## GIVEN REQUEST
Pick out the lines below that include the string "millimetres".

(Stored records)
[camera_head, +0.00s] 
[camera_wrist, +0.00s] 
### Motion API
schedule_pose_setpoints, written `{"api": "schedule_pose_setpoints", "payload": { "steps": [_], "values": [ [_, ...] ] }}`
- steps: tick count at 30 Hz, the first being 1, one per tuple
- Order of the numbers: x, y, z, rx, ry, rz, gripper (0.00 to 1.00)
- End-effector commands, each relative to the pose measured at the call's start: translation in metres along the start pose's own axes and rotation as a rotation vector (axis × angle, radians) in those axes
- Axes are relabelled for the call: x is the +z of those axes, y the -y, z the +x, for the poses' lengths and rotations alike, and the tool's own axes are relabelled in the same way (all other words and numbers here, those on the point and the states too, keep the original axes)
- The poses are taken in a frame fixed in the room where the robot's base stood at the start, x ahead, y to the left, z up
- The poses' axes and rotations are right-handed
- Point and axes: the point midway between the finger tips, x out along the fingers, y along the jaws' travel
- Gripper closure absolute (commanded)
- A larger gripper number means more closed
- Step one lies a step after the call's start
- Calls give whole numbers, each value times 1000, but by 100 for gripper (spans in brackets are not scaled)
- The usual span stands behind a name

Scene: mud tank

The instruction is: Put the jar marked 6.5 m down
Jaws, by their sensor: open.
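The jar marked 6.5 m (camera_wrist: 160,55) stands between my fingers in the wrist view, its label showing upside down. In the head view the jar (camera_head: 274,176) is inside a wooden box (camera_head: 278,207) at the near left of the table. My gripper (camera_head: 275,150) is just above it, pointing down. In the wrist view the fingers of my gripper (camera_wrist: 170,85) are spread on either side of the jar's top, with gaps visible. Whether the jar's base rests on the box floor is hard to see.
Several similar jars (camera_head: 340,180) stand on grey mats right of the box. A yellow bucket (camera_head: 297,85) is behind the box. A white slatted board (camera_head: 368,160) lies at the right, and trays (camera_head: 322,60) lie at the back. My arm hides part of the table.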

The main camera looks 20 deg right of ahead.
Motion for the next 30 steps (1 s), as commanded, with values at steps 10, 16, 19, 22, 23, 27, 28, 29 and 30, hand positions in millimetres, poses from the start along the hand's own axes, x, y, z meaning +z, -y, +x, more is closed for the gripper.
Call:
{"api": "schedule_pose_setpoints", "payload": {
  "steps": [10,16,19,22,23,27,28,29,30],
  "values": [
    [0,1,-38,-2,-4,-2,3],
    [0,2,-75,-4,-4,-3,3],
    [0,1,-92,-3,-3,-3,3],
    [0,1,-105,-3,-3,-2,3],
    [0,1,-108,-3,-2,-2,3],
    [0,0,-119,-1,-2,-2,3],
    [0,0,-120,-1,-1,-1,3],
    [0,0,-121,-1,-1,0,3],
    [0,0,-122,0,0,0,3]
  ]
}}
* * *
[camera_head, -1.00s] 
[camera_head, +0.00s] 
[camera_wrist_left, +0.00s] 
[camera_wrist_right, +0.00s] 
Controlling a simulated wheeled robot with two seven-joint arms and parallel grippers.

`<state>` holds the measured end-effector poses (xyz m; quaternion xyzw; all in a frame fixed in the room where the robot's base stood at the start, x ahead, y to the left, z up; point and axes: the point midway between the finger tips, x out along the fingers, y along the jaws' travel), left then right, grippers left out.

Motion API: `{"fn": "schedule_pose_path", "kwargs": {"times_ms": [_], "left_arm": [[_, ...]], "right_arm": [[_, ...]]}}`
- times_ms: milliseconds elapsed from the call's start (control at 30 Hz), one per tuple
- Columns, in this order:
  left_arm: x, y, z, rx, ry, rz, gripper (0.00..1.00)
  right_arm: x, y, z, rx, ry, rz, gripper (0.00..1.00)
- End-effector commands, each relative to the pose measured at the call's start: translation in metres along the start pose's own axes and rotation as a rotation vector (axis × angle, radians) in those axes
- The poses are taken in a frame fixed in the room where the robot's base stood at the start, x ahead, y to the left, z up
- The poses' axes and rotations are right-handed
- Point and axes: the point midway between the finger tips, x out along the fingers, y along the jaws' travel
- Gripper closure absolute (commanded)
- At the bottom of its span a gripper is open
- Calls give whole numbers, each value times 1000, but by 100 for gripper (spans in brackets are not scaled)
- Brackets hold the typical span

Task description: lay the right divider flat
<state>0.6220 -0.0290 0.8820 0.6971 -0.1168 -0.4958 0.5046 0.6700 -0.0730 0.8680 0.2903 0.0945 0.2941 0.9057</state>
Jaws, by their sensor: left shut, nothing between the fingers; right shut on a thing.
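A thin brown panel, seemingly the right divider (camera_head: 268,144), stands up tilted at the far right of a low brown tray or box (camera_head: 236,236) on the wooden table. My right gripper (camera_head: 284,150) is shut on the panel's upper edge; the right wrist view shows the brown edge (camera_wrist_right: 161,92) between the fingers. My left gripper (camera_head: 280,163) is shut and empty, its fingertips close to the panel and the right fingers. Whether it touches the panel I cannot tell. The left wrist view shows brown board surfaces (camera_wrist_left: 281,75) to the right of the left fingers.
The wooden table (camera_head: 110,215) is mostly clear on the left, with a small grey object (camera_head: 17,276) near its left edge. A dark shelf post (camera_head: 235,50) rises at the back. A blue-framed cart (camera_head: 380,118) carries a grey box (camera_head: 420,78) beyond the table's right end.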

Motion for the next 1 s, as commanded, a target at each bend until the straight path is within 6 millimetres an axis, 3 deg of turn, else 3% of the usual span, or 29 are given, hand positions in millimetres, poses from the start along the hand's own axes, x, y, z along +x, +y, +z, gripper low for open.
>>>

## THE RESULT
Motion for the next 30 steps (1 s), as commanded, with values at steps 10, 16, 19, 22, 23, 27, 28, 29 and 30, hand positions in millimetres, poses from the start along the hand's own axes, x, y, z meaning +z, -y, +x, more is closed for the gripper.
Motion for the next 1 s, as commanded, a target at each bend until the straight path is within 6 millimetres an axis, 3 deg of turn, else 3% of the usual span, or 29 are given, hand positions in millimetres, poses from the start along the hand's own axes, x, y, z along +x, +y, +z, gripper low for open.

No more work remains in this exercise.